- Stated goal -
From the data that follows, print exactly the lines starting at the one containing "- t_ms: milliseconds" and ending at the one containing "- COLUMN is"; include both of them and nothing more.

- Dataset excerpts -
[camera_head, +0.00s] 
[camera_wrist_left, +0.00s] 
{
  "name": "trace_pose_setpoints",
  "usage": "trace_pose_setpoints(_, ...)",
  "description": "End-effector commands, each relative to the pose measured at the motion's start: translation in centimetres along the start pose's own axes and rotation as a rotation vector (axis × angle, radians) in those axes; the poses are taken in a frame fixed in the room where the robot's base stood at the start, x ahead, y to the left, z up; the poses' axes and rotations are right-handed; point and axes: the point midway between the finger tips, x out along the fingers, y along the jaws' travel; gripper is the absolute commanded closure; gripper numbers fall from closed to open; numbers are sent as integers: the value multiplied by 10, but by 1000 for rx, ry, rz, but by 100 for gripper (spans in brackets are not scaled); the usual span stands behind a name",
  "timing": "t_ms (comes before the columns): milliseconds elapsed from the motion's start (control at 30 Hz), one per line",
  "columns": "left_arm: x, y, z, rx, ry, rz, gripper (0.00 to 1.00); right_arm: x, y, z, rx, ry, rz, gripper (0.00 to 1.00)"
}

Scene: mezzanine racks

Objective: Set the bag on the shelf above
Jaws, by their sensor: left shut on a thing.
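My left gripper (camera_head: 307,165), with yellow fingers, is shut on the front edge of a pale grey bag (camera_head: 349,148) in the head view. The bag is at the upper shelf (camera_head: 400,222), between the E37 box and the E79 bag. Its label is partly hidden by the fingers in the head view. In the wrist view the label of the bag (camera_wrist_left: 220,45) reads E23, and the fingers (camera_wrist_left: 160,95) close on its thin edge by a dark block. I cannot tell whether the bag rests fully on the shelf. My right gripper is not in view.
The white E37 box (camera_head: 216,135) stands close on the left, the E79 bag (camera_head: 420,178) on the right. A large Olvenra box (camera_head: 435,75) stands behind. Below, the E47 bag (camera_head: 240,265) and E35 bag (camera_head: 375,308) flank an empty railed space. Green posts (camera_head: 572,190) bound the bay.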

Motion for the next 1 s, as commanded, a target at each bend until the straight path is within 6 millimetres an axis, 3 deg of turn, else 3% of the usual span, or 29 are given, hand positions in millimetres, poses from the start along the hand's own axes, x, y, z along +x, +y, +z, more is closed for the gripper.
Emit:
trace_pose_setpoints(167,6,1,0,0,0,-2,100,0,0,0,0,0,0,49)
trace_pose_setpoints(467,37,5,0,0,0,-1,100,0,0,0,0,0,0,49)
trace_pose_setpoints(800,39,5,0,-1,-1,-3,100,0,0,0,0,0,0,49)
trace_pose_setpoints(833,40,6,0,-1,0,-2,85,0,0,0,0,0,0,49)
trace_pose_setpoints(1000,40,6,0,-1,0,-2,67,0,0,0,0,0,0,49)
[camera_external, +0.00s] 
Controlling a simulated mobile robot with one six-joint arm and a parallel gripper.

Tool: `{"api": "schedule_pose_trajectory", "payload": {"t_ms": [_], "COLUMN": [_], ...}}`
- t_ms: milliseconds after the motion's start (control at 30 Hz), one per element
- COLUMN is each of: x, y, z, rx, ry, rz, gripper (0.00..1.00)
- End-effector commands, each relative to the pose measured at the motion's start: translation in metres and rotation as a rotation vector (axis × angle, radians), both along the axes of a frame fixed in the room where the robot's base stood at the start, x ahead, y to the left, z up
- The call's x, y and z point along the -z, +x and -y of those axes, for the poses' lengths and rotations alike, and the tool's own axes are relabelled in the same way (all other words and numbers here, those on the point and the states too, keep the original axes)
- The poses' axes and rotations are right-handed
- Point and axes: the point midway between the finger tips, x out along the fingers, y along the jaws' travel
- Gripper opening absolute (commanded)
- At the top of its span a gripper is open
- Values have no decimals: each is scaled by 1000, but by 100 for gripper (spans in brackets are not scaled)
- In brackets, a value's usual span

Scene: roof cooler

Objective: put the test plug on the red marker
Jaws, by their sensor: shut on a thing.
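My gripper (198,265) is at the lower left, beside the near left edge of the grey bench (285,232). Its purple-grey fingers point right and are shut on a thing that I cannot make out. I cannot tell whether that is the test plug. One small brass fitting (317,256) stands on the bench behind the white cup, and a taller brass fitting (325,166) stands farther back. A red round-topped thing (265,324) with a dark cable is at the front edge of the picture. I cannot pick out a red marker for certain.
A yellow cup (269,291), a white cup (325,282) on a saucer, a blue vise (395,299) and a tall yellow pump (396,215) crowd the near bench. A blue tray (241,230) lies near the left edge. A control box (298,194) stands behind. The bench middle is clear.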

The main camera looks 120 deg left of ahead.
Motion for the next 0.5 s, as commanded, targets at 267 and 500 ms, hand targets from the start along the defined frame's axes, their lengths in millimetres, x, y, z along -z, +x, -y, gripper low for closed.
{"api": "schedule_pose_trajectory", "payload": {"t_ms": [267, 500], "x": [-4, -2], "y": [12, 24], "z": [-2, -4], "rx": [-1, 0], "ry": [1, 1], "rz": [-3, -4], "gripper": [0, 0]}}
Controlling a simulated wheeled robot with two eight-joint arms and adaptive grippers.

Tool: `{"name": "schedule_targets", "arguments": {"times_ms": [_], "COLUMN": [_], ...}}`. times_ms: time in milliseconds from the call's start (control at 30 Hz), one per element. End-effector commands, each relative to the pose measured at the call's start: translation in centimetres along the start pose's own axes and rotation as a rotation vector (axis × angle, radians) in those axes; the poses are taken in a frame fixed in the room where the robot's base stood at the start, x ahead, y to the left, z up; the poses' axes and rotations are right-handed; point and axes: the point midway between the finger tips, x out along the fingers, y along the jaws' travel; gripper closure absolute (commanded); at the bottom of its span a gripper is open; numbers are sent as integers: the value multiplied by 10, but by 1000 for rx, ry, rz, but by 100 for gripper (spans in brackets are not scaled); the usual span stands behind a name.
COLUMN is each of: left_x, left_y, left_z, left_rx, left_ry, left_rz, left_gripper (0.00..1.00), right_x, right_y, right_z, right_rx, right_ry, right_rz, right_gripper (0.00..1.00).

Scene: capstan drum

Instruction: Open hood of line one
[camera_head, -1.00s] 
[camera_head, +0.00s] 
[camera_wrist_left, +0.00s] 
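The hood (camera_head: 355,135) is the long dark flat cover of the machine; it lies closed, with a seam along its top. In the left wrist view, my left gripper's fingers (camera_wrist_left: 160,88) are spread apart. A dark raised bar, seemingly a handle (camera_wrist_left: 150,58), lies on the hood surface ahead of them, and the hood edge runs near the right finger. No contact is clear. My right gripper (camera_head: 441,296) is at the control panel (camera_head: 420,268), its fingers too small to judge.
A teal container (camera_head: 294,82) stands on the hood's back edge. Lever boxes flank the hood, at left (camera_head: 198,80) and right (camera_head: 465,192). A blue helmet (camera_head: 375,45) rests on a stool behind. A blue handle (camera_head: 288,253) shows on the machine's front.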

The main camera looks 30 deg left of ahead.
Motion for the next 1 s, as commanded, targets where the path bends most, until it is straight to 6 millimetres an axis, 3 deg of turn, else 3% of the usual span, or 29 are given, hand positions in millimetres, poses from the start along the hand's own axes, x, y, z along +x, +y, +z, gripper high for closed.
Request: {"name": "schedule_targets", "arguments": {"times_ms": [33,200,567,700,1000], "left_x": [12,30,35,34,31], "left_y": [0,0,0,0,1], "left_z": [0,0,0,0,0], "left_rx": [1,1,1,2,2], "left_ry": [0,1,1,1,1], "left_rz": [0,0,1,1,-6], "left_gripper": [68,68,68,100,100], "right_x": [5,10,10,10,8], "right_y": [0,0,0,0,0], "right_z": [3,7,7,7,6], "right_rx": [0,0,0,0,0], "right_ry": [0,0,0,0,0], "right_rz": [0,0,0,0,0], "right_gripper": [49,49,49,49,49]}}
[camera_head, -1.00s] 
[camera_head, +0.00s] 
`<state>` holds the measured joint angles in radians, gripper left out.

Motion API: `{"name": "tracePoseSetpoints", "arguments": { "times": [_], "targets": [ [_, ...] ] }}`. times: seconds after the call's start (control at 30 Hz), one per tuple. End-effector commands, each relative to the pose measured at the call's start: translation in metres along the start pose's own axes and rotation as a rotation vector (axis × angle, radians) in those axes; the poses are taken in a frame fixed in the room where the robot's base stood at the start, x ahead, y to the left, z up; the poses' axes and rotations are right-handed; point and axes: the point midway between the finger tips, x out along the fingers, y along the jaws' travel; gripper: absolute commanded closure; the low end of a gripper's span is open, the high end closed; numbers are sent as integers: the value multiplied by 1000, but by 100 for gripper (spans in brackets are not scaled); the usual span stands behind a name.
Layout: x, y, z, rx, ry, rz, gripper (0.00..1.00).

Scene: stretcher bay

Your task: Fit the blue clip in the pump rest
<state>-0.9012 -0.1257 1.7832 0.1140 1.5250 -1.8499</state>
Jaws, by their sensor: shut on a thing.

- Answer -
- t_ms: milliseconds after the motion's start (control at 30 Hz), one per element
- COLUMN is each of: x, y, z, rx, ry, rz, gripper (0.00..1.00)

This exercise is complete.